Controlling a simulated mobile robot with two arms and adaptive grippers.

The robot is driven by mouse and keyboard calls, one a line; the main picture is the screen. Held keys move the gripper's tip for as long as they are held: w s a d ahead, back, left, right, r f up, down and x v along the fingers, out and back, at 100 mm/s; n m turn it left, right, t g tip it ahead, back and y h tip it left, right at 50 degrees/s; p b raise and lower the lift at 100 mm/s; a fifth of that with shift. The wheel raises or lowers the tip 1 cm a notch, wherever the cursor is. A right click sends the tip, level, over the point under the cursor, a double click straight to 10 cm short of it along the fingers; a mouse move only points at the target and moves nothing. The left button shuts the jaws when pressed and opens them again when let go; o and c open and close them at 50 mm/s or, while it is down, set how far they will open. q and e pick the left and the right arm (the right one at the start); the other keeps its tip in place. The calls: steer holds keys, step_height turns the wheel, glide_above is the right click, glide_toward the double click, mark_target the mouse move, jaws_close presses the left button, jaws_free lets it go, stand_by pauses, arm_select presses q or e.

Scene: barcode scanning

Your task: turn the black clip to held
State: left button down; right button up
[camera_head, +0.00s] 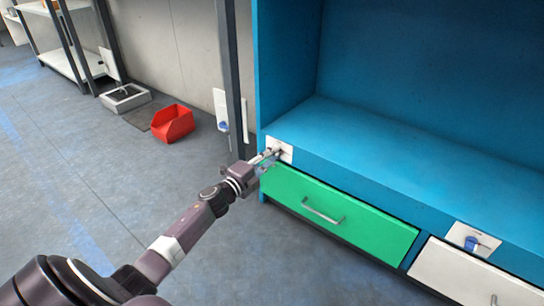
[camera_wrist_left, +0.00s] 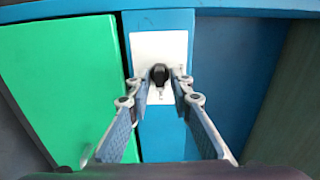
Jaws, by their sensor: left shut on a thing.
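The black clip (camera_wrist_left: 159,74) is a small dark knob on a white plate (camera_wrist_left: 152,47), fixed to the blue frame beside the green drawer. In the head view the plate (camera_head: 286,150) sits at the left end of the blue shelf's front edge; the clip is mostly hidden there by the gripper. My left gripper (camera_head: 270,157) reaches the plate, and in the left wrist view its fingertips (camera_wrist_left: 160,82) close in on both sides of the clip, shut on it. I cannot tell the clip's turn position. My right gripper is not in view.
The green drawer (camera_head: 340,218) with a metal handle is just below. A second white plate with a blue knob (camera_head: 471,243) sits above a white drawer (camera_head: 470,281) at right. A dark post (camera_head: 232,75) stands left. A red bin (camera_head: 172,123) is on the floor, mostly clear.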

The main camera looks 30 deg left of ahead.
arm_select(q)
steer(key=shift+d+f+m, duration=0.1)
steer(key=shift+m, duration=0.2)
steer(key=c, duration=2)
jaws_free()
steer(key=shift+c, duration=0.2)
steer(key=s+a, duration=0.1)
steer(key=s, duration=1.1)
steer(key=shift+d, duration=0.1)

::::

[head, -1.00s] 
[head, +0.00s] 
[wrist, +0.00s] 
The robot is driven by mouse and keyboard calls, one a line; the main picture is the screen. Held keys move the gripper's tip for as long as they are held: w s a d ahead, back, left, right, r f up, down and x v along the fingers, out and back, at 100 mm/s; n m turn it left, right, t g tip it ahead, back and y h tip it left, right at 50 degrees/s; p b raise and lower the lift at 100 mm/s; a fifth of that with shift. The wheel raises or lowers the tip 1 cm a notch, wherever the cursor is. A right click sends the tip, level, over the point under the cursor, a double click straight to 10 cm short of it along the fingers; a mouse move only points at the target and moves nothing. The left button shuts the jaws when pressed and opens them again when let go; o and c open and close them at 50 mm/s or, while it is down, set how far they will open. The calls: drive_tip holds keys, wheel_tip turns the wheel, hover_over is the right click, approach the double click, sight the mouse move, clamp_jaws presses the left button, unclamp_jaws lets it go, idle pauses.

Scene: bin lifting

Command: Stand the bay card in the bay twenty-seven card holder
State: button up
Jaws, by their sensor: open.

::::

Repeat the lines above exactly, beginning with the one containing "State: left button down; right button up" and finishing with the one containing "[camera_wrist_left, +0.00s]". No pictures belong in the copy.

State: left button down; right button up
[camera_head, +0.00s] 
[camera_wrist_left, +0.00s] 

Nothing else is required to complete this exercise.